The number of shares taken by each subscriber.
The amount paid on the shares.
Details about any commission or brokerage paid.
Any other information prescribed by the Companies Rules.
Filing Requirements
The statement must be filed with the Registrar of Companies within 30 days of the allotment of shares or debentures.
Must be signed by at least two directors of the company.
Differences Between Prospectus and Statement in Lieu of Prospectus
Aspect | Prospectus | Statement in Lieu of Prospectus |
---|---|---|
Purpose | To invite public to subscribe to shares or debentures | To inform Registrar about share allotment when shares are not offered to the public |
When issued | When shares/debentures are offered publicly | When shares/debentures offered privately to less than 50 persons |
Content | Detailed info about company, risks, management, financials | Basic info about subscribers and shares allotted |
Filing | Must be filed with RoC before issue | Must be filed within 30 days after allotment |
Liability | Directors liable for misstatements | Directors liable for misstatements |
Liability for Misstatements
If the statement contains false or misleading information, directors and promoters may be held liable under civil and criminal provisions similar to those applicable to prospectuses.
The company and officers can face penalties for false statements, including compensation claims by affected persons.
Relevant Case Law
1. Re London and Globe Finance Corporation, Ex parte Everett (1892) 3 Ch 723
The court held that a statement filed in lieu of prospectus must not contain any misleading or false information.
It emphasized the duty of directors to ensure accuracy as the statement forms the basis for company’s share allotment record.
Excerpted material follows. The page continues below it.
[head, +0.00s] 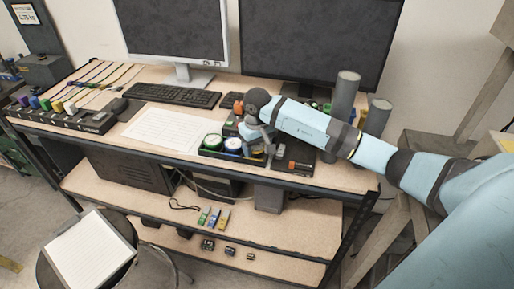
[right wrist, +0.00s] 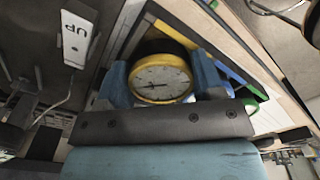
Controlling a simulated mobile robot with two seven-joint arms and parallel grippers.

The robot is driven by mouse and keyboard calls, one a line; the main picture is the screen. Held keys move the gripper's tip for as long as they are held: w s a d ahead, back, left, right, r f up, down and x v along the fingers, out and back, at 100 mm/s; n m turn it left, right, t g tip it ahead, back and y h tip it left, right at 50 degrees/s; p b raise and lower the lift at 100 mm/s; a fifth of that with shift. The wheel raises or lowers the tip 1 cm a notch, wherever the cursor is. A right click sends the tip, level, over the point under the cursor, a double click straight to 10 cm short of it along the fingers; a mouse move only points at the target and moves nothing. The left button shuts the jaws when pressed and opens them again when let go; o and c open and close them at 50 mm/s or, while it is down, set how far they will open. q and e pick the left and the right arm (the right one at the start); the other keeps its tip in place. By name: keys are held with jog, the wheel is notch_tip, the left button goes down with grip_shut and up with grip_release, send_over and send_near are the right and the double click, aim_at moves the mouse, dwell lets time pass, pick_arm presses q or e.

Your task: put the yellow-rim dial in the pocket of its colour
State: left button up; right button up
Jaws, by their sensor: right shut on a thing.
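The yellow-rim dial (right wrist: 161,79) has a white round face and fills the middle of the right wrist view. My right gripper (right wrist: 163,76) is shut on it, with one blue finger on each side of the rim. In the head view my right gripper (head: 258,146) is over the right part of a dark tray (head: 215,154), and the dial is mostly hidden there. A green-rim dial (head: 212,141) and a blue-rim dial (head: 233,145) sit in the tray to its left. Whether the held dial touches the tray cannot be told. My left gripper is not in view.
A dark box with an orange part (head: 292,165) stands just right of the tray. A keyboard (head: 172,95), a paper sheet (head: 163,128) and two monitors lie behind and left. Grey cylinders (head: 345,95) stand at the right. A white "UP" plate (right wrist: 76,35) shows in the wrist view.

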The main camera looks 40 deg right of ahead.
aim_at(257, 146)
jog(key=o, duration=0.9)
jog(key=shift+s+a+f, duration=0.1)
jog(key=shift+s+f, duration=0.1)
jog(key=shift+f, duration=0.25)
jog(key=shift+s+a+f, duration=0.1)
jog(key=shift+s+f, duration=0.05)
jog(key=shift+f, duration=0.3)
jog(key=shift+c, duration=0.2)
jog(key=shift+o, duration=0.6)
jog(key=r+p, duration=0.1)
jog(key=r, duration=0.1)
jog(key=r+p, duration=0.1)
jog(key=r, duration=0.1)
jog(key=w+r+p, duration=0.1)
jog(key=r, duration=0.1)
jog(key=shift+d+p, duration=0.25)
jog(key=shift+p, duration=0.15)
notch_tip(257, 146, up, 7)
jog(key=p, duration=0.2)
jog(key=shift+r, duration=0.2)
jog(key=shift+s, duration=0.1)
2. Henderson v. Henderson (1843) 3 Hare 100
Although not directly about statement in lieu, this case established principles of equity and fair dealing.
Directors must act honestly and transparently when filing statements with the Registrar.
3. Bharti Airtel Ltd. v. SEBI (2012)
While dealing with disclosures, the Court reinforced the principle that disclosure documents, including statements in lieu of prospectus, must be truthful to protect investor interests.
Importance of Statement in Lieu of Prospectus
Provides legal protection and transparency in private placements.
Ensures the Registrar of Companies and the public have access to relevant shareholder information.
Prevents misuse of private placements for fraudulent purposes.
Acts as a safeguard for shareholders against misrepresentation.
Summary:
A Statement in Lieu of Prospectus is filed when shares/debentures are issued privately to less than 50 persons.
It contains essential details about shareholders and share allotments.
Filing is mandatory under Section 31 of the Companies Act, 2013.
Directors and promoters are liable for any false or misleading information.